Directions: Retype the tail of the data exactly, starting at the line containing "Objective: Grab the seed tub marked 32" and stopping at the last line.
──────
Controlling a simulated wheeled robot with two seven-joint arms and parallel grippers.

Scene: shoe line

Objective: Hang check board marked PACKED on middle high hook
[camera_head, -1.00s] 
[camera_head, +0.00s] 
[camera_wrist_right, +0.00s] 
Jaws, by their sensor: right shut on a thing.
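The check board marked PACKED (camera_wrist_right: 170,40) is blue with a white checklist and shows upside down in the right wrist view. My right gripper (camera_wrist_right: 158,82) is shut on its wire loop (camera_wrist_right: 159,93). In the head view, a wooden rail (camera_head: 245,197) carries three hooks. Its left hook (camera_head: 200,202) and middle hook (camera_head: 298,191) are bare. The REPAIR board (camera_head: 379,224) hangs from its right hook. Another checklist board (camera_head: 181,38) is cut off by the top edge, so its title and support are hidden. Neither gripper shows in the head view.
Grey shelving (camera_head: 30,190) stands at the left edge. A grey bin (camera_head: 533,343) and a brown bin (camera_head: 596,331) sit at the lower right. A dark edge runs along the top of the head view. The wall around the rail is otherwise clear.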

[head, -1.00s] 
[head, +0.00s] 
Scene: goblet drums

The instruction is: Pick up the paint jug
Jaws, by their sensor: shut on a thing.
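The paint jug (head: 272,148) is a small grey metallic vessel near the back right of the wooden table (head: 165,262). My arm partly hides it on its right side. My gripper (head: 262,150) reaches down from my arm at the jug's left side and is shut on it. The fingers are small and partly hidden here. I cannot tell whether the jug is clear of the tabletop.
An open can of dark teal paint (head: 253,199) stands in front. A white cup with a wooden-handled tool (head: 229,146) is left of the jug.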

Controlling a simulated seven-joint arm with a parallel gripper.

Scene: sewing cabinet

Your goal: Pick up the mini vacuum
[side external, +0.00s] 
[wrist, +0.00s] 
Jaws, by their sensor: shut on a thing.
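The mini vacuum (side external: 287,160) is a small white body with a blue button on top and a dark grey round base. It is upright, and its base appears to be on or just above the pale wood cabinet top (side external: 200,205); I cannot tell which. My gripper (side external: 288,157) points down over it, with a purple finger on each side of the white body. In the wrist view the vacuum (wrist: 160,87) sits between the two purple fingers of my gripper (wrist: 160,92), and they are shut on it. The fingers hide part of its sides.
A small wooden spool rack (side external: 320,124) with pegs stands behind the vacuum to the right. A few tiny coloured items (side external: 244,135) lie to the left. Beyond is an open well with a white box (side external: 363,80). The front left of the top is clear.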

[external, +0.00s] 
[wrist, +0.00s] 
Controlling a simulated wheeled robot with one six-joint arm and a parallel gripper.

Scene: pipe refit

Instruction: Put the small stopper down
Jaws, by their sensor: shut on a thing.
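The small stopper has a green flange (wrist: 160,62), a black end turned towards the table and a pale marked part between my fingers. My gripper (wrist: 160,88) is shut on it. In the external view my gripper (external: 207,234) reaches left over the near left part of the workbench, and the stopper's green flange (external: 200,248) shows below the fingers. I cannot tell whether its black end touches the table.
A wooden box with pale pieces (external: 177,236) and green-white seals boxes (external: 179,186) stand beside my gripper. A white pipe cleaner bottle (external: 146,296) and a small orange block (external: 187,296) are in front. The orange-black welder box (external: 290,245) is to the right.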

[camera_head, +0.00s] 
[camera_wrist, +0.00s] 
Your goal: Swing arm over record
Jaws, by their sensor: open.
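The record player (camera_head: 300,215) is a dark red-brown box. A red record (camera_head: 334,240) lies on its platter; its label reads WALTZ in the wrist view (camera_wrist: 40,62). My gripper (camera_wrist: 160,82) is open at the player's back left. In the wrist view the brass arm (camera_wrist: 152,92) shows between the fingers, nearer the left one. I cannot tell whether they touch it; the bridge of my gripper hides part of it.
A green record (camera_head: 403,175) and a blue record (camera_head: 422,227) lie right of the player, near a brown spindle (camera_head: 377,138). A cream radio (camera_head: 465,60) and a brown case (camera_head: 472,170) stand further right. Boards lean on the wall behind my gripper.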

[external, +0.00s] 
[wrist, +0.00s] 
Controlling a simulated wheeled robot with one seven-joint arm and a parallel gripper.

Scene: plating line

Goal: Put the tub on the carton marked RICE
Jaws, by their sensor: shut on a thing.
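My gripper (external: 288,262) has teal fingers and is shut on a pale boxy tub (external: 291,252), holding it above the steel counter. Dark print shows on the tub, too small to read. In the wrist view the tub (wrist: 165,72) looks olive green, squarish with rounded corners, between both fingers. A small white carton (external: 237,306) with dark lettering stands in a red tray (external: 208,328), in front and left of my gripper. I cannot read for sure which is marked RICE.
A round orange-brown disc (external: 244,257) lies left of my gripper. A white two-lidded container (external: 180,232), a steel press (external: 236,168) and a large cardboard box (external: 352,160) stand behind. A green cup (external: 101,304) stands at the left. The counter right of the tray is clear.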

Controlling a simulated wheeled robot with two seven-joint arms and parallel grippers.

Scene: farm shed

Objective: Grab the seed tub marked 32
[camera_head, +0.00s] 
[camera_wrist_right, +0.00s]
──────
The reply:
Objective: Grab the seed tub marked 32
[camera_head, +0.00s] 
[camera_wrist_right, +0.00s]

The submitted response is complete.